Hapisten çıkmasından sonra öğrenci hareketlerinden uzaklaştı ve Sinan Cemgil ve Hüseyin İnan'la birlikte Türkiye Halk Kurtuluş Ordusu'nu kurdu. Türkiye'de silahlı mücedele veren ilk siyasi örgüt olan THKO, bağımsız ve demokratik bir Türkiye için mücadele yürürttü. Sosyalist gençliğin katıldığı bu örgüt Hüseyin İnan, Sinan Cemgil, Yusuf Aslan, Alparslan Özdoğan, Deniz Gezmiş ve Cihan Alptekin tarafından kurulmuştu. Bir takım eylemlerden sonra 4 Mart 1971′de yayınlanan bir bildiri ile örgüt kamuoyuna tanıtıldı.
İlk silahlı eylemleri 29 Ocak 1970 tarihinde verdi ve 12 Mart dönemi boyunca faaliyetlerini sürdürdü. Daha sonra bu örgüt içinde Yusuf Aslan, Hüseyin İnan ve Deniz Gezmiş'in de bulunduğu idam kararının iptali için çalışmalarda bulundu. Kadir Manga ve Alparslan Özdoğan'nın Nurhak'ta, Cihan Alptekin ve Ömer Ayna'nın Kızıldere'de öldürülmesinden sonra Deniz Gezmiş, Yusuf Aslan ve Hüseyin İnan‘nın idamıyla bu örgüt dağıldı.

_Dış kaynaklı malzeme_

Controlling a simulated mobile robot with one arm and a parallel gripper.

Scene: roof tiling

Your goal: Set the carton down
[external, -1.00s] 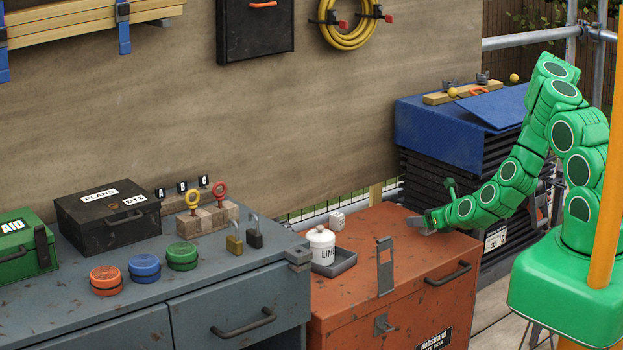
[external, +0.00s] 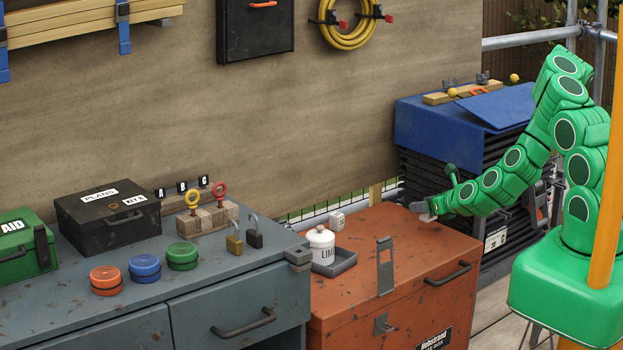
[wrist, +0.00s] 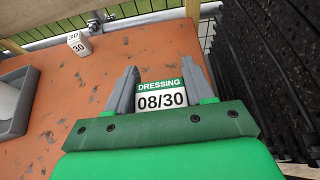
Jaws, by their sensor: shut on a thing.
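The carton (wrist: 161,98), a small box with a green "DRESSING" band and "08/30" on white, sits between the two grey fingers of my gripper (wrist: 161,88) in the wrist view. My gripper is shut on it. In the external view my gripper (external: 424,208) is over the back right part of the orange-red site box (external: 365,244). The carton is mostly hidden by the fingers there. I cannot tell whether its underside touches the lid.
A white block marked "30" (wrist: 79,43) stands near the lid's back edge. A grey tray (external: 341,263) with a white lime pot (external: 321,245) is at the lid's left. A dark stack under a blue cover (external: 433,135) stands close on the right. The middle lid is bare.

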Deniz Gezmiş, 11 Ocak 1971′de Türkiye Halk Kurtuluş Ordusu adına Ankara İş Bankası, Emek Şubesi'nin soygununda yeraldı. Bu sırada Deniz Gezmiş hakkında tutuklama kararı çıkarılmıştı ve polisten kaçmaktaydı. 1971 yılında gerçekleşen 12 Mart darbesinin hemen ardından Yusuf Aslan ile birlikte Sivas'a giderken motorsikletlerinin bozulmasıyla gelen ihbarla 16 Kasım 1971′de tutuklandı. Gemenek'te yakalandıktan sonra Kayseri'ye getirildi. Ardından Ankara'ya o dönem içişleri bakanı olan Haldun Menteşeoğlu'na götürüldü.

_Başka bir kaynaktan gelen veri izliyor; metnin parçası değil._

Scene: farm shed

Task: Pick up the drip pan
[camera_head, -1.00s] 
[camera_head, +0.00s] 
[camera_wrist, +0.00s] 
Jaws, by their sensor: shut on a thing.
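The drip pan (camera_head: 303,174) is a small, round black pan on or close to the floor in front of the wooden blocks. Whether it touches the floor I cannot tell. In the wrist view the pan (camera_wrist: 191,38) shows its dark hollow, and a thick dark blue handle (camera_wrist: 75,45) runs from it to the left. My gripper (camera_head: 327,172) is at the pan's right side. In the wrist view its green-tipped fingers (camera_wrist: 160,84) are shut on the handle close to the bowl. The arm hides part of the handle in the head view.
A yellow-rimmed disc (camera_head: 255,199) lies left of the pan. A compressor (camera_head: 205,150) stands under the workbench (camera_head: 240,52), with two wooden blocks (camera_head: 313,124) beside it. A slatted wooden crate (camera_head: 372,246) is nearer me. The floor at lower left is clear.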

16 Temmuz 1971′de Sıkıyönetim Mahkemesi, Altındağ Veteriner Okulu binasında Tuğgeneral Ali Elverdi başkanlığındaki, Baki Tuğ savcılığında toplandı. 9 Ekim 1971′de son bulan mahkeme'de TCK'nın 146. maddesinin ihlali gerekçesiyşe 9 Ekim 1971′de idama mahkum edildi. 6 Mayıs 1972 tarihinde Yusuf Aslan, Hüseyin İnan ile birlikte saat 1.00-3.00 arasında Ankara Merkez Kapalı Cezaevi'nde idam edildi.

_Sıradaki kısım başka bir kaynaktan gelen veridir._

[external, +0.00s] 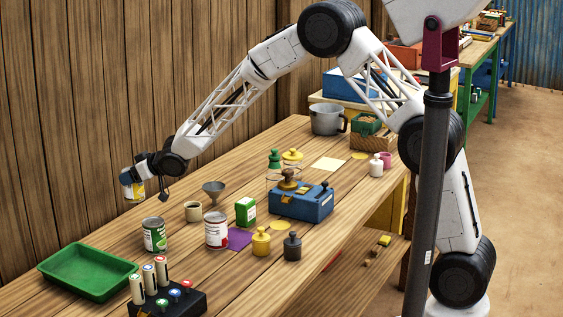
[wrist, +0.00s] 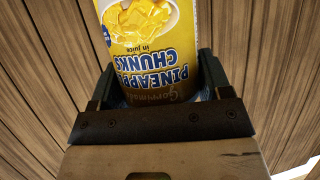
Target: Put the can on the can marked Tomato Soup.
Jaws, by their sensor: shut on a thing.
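My gripper (external: 135,176) is shut on a yellow can (external: 133,190) and holds it in the air at the left, near the wooden wall. In the wrist view the can (wrist: 150,45) fills the space between the fingers; its label reads Pineapple Chunks, upside down in the picture. On the table below and to the right stand two upright cans: one with a red and white label (external: 216,231) and one with a green and white label (external: 154,235). Their lettering is too small to read, so I cannot tell which is marked Tomato Soup.
A green tray (external: 87,272) and a black rack with several capped tubes (external: 180,303) are at the front left. A funnel (external: 213,190), a cream cup (external: 193,212), a green box (external: 245,211), yellow and black weights and a blue balance (external: 302,203) stand close to the red-labelled can.

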Deniz Gezmiş‘in son istekleri hakkında kesin bir bilgi mevcut değildir. Yazar Erdal Öz'ün yaptığı görüşmlerde en son olarak Rodrigo'nun Aranjuez Konçertosunu dinlemek ve bir bardak çay içmek istediği geçse de avukatı bunu doğrulamamıştır. Ancak ölümünden sonra kendisi gibi devrimci arkadaşı Taylan Özgür'ün yanına gömülmek istediği babasına yazdığı mektupta yer almaktadır.